Document Type

Paper

Publication Date

2013

Abstract

This Article investigates the role of the patent clerk in the nineteenth century development of the patent system to provide a new history of the foundational metaphor of the patent system, the “patent bargain.” The “patent bargain” refers to the exchange represented by each issued patent, in which the inventor reveals a novel idea in return for a limited-term monopoly to exploit that idea. Today, critiques of the patent system focus on whether the patent bargain is a good deal, that is, whether the economic interests of inventors and the public are served by issued patents. Drawing upon nineteenth-century patent manuals and regulations, the annual reports of the patent office, and case law and statutes, as well as the history of technology and of the early administrative state, this Article resituates the patent bargain as a metaphor explaining the actions of patent bureaucrats when deciding which applications to grant.
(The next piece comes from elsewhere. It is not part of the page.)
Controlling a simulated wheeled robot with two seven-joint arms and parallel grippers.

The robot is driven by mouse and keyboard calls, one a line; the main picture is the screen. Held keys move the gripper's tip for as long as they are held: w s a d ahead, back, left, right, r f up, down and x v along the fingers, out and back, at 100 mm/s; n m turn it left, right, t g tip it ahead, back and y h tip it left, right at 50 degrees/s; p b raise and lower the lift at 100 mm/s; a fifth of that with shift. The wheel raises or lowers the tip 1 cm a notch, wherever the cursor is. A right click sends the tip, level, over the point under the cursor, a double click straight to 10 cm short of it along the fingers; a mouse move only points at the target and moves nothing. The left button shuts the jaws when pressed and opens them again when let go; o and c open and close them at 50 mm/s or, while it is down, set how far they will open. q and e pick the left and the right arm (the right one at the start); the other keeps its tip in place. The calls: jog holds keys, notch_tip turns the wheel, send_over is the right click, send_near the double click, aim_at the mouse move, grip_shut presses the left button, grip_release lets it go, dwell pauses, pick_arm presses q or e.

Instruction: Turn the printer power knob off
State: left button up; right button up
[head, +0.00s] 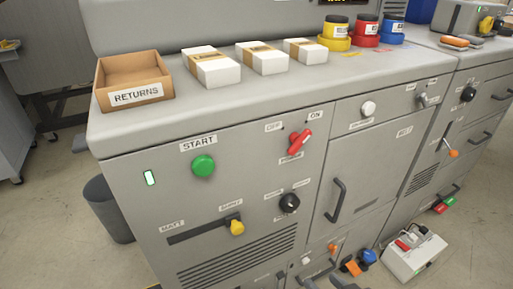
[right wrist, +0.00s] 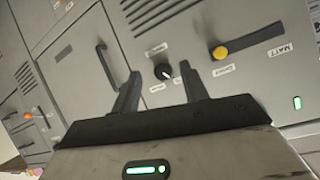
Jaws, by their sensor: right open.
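The red power knob (head: 299,142) is on the front panel of the grey machine (head: 240,160) in the head view. OFF is printed up and left of it, ON up and right. Its handle tilts up and right, toward ON. The small label below it is hard to read. My right gripper (right wrist: 159,68) is open and empty in the right wrist view, with the black knob (right wrist: 163,71) showing beyond its fingers. The red knob is not visible there. I cannot clearly make out the right gripper in the head view. My left gripper is not in view.
A green START button (head: 203,165) and a yellow slider (head: 236,227) are left of the red knob; the black knob (head: 289,203) is below it. A door handle (head: 336,200) sticks out to the right. A RETURNS box (head: 135,92) stands on top.

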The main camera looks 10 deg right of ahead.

In a series of nineteenth-century experiments with the operation of the patent system, Congress adopted different approaches to the deployment of expertise within the executive branch in order to best serve the public and private interests at stake in patent applications. Each experiment raised a storm of controversy about the definition and use of expertise within a democratic republic. Deciding what patent clerks ought to be doing required consideration not only of the public interest in patents, but also of the role of the administrative state. The ultimate resolution of these controversies about the administration of genius depended both on the transformation of the patent office into the first modern federal agency and the development of a consensus that the patent bargain appropriately described the task of these executive branch experts.

Comments

2013 Law and Humanities Junior Scholar Workshop selection.